** PROBLEM DESCRIPTION **
Beginning with the first line of the data below, reproduce every line unchanged, ending with the line that holds "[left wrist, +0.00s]".

►

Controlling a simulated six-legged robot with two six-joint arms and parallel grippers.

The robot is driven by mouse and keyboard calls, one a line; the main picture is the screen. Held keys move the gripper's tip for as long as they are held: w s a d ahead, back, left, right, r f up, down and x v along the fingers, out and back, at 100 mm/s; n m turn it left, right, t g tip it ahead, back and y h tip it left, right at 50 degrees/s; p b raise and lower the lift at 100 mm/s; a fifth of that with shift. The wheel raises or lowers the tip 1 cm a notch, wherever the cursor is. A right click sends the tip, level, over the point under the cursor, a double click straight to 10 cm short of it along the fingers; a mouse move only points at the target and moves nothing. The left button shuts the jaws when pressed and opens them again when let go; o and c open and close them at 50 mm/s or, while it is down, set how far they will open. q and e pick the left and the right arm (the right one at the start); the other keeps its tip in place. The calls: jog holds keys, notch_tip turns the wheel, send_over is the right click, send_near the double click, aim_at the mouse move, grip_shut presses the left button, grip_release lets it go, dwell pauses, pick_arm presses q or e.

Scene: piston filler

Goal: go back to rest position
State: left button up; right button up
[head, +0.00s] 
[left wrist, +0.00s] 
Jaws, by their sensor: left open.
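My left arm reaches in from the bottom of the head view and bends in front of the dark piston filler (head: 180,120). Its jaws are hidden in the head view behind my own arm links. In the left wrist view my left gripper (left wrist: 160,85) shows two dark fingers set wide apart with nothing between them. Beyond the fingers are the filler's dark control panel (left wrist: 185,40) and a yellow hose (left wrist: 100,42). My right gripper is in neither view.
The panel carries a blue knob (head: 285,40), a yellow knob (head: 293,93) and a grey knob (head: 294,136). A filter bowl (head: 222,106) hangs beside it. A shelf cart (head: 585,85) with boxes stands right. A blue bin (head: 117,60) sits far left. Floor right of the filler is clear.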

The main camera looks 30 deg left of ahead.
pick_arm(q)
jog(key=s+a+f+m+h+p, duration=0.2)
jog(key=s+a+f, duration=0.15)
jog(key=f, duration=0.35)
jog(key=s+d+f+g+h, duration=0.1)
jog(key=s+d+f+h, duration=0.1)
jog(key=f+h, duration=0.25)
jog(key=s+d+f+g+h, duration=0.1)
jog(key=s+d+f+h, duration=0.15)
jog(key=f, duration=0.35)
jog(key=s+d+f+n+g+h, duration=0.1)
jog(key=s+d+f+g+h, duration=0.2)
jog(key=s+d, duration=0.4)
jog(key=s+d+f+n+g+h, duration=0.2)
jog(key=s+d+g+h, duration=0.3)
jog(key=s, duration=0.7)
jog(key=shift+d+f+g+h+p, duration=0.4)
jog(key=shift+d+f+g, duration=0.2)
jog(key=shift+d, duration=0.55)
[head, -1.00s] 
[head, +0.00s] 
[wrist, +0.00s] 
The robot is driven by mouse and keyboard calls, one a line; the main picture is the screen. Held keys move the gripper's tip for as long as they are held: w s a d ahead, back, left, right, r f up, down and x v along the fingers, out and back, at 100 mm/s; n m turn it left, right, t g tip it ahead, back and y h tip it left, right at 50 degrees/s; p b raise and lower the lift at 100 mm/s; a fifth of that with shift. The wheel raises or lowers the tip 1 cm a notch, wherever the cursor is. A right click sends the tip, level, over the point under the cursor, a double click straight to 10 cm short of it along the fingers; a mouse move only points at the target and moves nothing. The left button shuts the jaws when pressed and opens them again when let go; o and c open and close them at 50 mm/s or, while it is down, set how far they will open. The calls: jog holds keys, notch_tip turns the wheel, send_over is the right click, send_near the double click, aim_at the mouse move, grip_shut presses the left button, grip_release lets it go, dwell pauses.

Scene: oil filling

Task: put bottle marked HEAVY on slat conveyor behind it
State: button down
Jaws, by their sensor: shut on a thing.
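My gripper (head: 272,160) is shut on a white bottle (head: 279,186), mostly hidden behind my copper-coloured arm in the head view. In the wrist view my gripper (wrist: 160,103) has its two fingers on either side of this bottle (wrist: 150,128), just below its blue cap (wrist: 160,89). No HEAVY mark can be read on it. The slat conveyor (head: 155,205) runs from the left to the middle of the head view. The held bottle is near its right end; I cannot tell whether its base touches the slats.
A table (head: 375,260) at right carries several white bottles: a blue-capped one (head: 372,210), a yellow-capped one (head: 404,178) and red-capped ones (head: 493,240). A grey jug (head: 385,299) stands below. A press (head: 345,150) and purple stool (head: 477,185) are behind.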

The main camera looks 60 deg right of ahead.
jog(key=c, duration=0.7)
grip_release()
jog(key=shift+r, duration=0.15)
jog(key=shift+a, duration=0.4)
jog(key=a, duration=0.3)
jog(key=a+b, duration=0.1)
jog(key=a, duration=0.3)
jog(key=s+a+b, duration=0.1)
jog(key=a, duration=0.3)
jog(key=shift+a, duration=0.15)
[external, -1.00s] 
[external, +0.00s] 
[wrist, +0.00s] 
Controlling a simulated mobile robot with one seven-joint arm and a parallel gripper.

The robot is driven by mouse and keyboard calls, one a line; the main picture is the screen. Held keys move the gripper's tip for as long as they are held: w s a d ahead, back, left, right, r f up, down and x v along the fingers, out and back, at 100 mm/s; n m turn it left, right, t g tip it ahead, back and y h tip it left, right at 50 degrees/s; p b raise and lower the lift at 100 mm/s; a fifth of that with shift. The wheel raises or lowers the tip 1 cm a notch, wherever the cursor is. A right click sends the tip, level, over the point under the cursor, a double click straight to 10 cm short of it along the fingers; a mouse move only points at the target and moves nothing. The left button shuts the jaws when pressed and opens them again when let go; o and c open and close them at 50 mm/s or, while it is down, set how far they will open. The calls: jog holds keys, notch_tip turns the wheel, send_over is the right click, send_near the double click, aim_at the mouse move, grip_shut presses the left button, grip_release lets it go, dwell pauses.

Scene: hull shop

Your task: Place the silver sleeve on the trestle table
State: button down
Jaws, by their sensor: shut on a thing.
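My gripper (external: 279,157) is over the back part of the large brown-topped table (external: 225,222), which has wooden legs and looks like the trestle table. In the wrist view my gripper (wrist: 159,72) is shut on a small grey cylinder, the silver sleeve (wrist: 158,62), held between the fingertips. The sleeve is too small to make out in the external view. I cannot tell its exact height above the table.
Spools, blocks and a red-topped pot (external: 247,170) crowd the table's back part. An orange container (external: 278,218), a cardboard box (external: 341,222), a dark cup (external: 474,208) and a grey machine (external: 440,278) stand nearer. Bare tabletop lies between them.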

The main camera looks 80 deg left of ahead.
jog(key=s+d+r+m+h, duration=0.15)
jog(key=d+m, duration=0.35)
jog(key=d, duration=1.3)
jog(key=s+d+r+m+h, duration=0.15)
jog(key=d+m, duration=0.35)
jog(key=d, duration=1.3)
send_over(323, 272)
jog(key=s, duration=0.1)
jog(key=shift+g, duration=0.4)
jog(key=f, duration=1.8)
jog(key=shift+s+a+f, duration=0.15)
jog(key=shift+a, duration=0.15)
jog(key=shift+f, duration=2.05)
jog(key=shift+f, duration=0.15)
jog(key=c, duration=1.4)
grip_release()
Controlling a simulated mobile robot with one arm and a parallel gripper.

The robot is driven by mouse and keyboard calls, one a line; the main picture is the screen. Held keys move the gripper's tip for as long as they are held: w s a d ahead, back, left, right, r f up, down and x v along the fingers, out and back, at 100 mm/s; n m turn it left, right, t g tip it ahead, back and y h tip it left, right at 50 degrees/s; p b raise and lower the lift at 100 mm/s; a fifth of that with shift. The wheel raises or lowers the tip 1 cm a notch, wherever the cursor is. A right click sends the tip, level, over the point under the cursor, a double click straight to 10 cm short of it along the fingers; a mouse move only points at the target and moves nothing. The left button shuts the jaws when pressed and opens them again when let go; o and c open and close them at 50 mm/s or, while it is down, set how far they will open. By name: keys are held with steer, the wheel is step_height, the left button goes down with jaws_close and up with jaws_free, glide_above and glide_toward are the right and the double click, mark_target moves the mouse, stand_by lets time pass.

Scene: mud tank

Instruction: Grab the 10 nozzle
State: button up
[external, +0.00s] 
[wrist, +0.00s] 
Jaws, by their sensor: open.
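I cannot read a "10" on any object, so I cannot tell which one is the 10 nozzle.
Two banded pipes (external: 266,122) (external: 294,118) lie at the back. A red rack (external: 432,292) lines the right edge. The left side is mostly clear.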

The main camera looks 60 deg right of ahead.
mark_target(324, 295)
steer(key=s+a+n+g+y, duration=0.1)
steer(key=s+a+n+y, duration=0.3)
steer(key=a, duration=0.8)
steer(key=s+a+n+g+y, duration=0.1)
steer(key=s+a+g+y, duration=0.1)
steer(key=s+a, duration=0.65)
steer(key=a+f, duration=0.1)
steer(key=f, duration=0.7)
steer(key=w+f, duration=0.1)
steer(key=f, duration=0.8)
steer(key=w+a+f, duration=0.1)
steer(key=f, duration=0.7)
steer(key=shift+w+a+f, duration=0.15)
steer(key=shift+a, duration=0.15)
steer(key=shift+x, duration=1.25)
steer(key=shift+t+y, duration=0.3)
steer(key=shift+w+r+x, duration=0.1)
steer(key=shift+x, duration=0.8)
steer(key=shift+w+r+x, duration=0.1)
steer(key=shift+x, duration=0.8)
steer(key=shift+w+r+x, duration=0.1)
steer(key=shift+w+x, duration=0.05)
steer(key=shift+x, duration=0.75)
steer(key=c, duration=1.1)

◄

** COMPLETE RESPONSE **
Controlling a simulated six-legged robot with two six-joint arms and parallel grippers.

The robot is driven by mouse and keyboard calls, one a line; the main picture is the screen. Held keys move the gripper's tip for as long as they are held: w s a d ahead, back, left, right, r f up, down and x v along the fingers, out and back, at 100 mm/s; n m turn it left, right, t g tip it ahead, back and y h tip it left, right at 50 degrees/s; p b raise and lower the lift at 100 mm/s; a fifth of that with shift. The wheel raises or lowers the tip 1 cm a notch, wherever the cursor is. A right click sends the tip, level, over the point under the cursor, a double click straight to 10 cm short of it along the fingers; a mouse move only points at the target and moves nothing. The left button shuts the jaws when pressed and opens them again when let go; o and c open and close them at 50 mm/s or, while it is down, set how far they will open. q and e pick the left and the right arm (the right one at the start); the other keeps its tip in place. The calls: jog holds keys, notch_tip turns the wheel, send_over is the right click, send_near the double click, aim_at the mouse move, grip_shut presses the left button, grip_release lets it go, dwell pauses, pick_arm presses q or e.

Scene: piston filler

Goal: go back to rest position
State: left button up; right button up
[head, +0.00s] 
[left wrist, +0.00s] 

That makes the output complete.